- Available data
============================================================
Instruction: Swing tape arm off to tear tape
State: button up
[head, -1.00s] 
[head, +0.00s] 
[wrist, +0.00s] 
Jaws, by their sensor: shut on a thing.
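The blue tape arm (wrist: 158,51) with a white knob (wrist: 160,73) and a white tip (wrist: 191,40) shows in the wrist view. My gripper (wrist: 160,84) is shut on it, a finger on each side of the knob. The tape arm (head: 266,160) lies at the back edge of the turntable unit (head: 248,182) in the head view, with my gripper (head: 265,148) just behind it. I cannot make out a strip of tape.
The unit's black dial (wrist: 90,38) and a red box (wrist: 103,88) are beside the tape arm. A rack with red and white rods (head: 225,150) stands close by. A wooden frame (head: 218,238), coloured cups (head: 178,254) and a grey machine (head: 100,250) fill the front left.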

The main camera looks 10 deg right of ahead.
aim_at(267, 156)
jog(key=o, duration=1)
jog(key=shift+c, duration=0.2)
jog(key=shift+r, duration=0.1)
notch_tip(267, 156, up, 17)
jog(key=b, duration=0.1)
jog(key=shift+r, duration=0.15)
============================================================
Return exactly, and only, the line containing "[wrist, +0.00s]" and every line after it through the end of the material.

[wrist, +0.00s] 
Jaws, by their sensor: shut on a thing.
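The blue tape arm (wrist: 158,51) with a white knob (wrist: 160,73) and a white tip (wrist: 191,40) shows in the wrist view. My gripper (wrist: 160,84) is shut on it, a finger on each side of the knob. The tape arm (head: 266,160) lies at the back edge of the turntable unit (head: 248,182) in the head view, with my gripper (head: 265,148) just behind it. I cannot make out a strip of tape.
The unit's black dial (wrist: 90,38) and a red box (wrist: 103,88) are beside the tape arm. A rack with red and white rods (head: 225,150) stands close by. A wooden frame (head: 218,238), coloured cups (head: 178,254) and a grey machine (head: 100,250) fill the front left.

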The main camera looks 10 deg right of ahead.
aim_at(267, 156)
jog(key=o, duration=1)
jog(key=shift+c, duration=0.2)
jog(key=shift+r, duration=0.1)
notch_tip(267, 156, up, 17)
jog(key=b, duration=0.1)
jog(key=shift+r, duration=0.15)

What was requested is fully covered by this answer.